I can scribble on the bus, at a party, or in the kitchen, but when it is time to pull my thoughts together, a chair and table lend seriousness to what I do. Although writing brings me satisfaction and can be fun, I do not write for fun. Familiar sound is unwelcome. I cannot let anything or anyone I know compete with the voices in my head. But the strangers at the café? Their conversation is a tunnel guiding me to the place where thoughts reside.

I don’t understand creativity, the neuroscience of it. To write my blog posts, I need an idea or two, or three. Don’t believe me? Just ask Neil Gaiman.


Happy now? So, here’s how ideas and words cross-pollinate and become blog posts on Livelytwist.



creativity dream

Words are the last thing I want to see for I have just spent four hours editing a manuscript. I drag myself to bed at 2 a.m. Ants crawl in the space above my eyes and Paracetamol has had little effect. I hear the words, “Six is just a number,” and understand the meaning, but I close my eyes and snuggle deeper under the covers. I hear the first line, the second, and then the third. I grab my laptop. The words are coming faster than I can type, a deluge. Like one possessed, I write until 2:30 a.m., 900 words of dialogue, and then I reread. I laugh, yawn, and sleep. Later, I email a friend.

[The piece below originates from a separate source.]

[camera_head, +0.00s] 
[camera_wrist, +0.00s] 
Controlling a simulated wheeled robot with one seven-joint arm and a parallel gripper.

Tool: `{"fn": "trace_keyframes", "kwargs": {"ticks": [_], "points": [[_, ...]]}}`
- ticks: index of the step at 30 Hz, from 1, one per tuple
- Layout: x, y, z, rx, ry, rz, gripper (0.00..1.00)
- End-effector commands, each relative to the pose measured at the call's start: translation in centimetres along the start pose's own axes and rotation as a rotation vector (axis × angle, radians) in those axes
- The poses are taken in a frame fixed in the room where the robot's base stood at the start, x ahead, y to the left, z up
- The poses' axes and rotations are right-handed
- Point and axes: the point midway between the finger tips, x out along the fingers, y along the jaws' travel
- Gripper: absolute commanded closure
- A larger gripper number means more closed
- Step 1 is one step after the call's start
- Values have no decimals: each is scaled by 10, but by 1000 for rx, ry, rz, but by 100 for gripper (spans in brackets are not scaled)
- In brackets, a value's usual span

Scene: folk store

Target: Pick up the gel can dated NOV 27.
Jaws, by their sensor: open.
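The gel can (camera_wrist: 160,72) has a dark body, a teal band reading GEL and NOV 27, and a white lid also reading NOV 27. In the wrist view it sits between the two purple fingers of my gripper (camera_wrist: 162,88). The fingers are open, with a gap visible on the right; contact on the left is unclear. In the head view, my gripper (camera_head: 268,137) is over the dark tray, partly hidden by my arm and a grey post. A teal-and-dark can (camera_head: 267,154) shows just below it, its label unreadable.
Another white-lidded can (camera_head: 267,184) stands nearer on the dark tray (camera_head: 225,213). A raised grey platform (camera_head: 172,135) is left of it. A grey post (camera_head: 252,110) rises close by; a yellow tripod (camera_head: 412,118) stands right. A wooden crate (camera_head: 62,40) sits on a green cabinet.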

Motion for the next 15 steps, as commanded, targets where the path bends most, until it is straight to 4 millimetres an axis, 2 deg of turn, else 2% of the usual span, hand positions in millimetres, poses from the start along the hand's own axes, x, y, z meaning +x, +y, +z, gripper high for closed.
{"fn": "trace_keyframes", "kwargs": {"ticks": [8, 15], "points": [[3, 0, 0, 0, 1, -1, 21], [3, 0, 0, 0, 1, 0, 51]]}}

“Naughty, naughty, naughty. This will get you in all kinds of trouble,” he replies.

I wish everything I wrote came to me by inspiration. I also wish I played the lottery yesterday and won a million Dollars. Instead, I get dressed, go to work, and collect my pay cheque at the end of the month.


Creativity is piercing the mundane to find the marvelous. – Bill Moyers1


Blood, Sweat, and Tears

creativity mechanically

Saturday, one day before publication. Nothing, nothing at all. Experience tempers panic so its waves do not break on my shore and retreat, making everything wet. I pound away at my keyboard like a blacksmith hammering metal sheets into shape—delete, cut, copy, paste. I surf the internet. I read other blogs. I watch TV. I pray. I flip through my T.B.D.L. notebook. I leaf through my experiences and run through my imagination. I write, one sentence at a time, like a child learning to walk. I visit the thesaurus. I employ literary devices. I pull words from the well in me. I push until I reach 500 words. Eureka!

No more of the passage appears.